EXCERPTED DATA:
[start]
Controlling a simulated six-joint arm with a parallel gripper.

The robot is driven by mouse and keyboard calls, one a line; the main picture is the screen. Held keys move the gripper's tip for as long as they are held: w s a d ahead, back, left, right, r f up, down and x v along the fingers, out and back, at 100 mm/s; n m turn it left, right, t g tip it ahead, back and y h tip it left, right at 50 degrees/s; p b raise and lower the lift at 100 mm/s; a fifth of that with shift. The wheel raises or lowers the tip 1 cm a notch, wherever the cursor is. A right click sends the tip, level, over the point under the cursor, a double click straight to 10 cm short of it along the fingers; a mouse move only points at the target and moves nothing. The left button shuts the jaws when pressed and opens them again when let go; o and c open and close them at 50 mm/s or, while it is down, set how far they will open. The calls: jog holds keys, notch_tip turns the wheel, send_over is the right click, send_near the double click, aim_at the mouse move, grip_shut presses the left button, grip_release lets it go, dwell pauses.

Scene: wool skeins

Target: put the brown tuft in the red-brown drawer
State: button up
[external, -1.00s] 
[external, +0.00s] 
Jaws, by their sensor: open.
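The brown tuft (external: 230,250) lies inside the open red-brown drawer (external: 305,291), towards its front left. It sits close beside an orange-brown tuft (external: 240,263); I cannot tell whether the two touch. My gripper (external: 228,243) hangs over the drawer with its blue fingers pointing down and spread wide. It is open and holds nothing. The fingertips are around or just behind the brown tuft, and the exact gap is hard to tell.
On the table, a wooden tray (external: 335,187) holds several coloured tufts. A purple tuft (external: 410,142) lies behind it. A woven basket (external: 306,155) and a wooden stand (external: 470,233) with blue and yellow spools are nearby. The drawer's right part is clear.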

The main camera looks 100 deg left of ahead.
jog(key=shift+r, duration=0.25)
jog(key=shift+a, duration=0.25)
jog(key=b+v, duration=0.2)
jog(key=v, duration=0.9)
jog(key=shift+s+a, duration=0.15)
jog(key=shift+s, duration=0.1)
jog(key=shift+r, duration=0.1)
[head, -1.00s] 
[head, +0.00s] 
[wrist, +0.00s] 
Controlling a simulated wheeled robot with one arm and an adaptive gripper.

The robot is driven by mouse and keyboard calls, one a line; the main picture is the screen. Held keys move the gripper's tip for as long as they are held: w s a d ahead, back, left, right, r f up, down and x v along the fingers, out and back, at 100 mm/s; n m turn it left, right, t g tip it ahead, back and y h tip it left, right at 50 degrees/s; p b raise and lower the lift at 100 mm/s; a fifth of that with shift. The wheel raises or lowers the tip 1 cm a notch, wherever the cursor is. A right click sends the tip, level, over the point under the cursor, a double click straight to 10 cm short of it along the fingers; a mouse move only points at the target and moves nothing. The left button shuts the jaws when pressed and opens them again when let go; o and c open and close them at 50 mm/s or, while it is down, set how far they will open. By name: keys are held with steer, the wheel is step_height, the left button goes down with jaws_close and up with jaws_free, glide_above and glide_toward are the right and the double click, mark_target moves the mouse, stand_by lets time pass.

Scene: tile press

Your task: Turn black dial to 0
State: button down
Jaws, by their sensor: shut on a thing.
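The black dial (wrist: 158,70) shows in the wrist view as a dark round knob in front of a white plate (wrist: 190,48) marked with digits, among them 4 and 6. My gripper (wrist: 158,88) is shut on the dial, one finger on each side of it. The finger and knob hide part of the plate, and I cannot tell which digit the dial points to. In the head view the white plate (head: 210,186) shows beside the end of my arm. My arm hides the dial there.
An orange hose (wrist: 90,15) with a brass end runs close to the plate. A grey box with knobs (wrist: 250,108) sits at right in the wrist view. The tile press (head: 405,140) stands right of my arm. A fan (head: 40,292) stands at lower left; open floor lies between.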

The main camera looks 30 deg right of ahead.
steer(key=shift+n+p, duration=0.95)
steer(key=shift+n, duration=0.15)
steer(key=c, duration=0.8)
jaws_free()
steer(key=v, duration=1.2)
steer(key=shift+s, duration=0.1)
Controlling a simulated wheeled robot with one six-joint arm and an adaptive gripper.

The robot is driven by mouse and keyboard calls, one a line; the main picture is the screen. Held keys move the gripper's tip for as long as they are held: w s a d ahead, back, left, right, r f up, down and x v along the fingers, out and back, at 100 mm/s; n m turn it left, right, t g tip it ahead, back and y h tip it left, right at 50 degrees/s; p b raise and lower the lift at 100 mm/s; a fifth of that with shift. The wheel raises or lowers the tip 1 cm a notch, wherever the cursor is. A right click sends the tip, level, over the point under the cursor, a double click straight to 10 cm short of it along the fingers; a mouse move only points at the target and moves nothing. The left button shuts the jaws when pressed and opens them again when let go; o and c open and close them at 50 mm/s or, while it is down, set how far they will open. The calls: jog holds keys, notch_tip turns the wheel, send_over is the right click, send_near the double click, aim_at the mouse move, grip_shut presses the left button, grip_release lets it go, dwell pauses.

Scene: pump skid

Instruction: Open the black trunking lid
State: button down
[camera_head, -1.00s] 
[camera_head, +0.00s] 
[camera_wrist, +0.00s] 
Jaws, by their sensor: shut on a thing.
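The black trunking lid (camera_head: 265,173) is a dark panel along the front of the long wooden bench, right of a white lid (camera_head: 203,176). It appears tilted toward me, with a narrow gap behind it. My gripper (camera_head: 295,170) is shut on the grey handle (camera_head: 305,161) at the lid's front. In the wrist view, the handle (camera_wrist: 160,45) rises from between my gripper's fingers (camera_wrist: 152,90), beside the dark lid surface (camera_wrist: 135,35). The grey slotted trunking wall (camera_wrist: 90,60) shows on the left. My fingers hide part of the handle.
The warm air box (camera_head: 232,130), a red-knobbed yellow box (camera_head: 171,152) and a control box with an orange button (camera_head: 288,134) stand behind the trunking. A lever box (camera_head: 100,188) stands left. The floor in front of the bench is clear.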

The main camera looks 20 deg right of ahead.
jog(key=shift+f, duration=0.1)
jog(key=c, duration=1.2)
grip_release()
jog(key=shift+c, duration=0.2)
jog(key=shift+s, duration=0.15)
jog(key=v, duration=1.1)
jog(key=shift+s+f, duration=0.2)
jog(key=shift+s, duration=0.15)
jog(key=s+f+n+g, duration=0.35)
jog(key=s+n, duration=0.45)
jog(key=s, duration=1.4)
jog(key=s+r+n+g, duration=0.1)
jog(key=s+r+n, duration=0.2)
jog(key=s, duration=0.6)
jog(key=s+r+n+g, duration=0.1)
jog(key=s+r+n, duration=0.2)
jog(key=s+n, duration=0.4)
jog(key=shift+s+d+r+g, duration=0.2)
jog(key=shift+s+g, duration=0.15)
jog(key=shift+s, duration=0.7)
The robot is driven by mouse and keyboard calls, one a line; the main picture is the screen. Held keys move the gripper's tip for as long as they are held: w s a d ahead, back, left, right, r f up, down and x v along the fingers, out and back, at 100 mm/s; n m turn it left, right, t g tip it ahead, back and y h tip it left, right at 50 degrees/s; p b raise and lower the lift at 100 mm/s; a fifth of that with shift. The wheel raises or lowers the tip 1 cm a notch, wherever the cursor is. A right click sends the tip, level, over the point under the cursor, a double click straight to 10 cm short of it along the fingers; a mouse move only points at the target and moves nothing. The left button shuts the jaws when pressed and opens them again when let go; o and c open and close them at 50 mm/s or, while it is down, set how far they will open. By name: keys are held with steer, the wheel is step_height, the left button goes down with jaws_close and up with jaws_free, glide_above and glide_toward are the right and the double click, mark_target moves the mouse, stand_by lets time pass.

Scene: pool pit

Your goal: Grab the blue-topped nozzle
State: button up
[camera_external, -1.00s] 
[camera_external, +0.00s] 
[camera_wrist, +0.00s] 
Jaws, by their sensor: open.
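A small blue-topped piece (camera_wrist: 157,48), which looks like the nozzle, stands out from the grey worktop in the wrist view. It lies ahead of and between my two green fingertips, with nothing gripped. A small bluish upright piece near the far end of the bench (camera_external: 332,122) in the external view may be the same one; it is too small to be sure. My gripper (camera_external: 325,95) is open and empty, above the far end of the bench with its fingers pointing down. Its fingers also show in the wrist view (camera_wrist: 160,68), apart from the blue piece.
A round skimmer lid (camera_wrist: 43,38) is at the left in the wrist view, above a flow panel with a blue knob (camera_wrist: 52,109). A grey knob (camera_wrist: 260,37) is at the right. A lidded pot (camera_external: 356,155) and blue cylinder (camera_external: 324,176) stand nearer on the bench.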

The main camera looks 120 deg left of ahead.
[end]
STATED TASK:
Copy out each line that contains the word "Your".

FULL ANSWER:
Your task: Turn black dial to 0
Your goal: Grab the blue-topped nozzle

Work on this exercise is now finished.